PROBLEM DETAILS.
Reproduce, word for word, every line from the first one down to the line containing "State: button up", and nothing else.

DATA SEGMENT.

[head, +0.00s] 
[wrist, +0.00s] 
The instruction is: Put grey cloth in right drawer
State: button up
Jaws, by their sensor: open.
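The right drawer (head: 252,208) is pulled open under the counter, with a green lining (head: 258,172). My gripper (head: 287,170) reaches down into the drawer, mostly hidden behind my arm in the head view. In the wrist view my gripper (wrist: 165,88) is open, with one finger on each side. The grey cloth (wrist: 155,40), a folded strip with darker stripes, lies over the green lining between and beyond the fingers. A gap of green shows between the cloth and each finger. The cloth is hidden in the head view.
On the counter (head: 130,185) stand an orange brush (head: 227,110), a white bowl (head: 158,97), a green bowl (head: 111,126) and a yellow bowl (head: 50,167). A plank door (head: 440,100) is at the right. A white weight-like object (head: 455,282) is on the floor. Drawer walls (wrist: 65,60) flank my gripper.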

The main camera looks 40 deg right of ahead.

EXERCISE OUTPUT.
[head, +0.00s] 
[wrist, +0.00s] 
The instruction is: Put grey cloth in right drawer
State: button up

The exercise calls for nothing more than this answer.